***** Entries provided

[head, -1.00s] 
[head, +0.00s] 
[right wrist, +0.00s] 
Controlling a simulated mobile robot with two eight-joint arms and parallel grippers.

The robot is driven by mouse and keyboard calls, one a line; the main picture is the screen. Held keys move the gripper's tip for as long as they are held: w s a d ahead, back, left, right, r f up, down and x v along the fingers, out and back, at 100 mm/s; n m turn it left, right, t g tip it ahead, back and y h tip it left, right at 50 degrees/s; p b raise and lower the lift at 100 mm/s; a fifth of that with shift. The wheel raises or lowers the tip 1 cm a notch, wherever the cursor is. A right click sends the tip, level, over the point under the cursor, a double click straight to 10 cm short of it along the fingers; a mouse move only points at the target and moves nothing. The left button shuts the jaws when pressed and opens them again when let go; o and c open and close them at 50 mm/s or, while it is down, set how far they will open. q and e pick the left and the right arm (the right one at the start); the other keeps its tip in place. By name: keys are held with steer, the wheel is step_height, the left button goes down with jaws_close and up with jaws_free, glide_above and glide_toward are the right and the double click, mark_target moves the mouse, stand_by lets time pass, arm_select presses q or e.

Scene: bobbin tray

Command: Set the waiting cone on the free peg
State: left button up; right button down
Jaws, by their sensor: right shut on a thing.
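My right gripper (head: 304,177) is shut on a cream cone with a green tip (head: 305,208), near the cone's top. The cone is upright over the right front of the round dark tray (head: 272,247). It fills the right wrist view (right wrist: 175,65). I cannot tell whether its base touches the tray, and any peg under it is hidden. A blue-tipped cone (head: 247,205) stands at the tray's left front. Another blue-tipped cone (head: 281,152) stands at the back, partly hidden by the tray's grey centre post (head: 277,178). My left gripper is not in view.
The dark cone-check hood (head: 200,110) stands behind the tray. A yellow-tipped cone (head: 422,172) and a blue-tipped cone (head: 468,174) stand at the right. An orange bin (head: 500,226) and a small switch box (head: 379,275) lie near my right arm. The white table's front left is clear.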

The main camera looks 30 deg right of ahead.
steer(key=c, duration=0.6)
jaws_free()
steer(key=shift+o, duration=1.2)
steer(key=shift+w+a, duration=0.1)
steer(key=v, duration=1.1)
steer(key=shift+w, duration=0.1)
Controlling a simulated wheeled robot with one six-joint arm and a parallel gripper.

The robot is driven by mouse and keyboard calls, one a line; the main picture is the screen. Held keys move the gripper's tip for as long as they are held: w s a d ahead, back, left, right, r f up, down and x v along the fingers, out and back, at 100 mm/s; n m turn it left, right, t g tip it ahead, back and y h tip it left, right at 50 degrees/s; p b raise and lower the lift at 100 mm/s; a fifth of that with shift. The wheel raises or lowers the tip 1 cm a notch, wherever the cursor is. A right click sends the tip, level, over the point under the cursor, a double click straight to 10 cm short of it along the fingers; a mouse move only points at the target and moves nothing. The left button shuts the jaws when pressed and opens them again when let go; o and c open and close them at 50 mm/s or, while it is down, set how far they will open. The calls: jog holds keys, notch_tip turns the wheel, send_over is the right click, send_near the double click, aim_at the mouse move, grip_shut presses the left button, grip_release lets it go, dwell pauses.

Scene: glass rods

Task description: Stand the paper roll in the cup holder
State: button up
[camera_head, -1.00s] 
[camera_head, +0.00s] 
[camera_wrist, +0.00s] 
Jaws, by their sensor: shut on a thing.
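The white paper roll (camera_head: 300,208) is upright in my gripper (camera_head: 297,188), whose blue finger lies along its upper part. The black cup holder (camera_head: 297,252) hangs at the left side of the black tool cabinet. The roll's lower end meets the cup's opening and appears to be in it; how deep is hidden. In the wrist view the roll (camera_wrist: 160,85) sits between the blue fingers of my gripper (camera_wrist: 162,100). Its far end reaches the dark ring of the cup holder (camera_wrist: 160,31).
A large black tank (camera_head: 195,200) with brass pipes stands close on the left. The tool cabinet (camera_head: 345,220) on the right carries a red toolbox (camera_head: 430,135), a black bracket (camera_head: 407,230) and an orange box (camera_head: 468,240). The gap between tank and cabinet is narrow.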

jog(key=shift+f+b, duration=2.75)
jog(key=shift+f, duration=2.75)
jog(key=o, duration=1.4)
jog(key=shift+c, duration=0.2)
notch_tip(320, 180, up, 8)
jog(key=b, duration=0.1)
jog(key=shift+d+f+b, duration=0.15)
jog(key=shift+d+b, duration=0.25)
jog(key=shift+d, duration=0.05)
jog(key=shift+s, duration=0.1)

**********

Pick out and copy every line that contains the word "Controlling".

[Complete output]
Controlling a simulated mobile robot with two eight-joint arms and parallel grippers.
Controlling a simulated wheeled robot with one six-joint arm and a parallel gripper.

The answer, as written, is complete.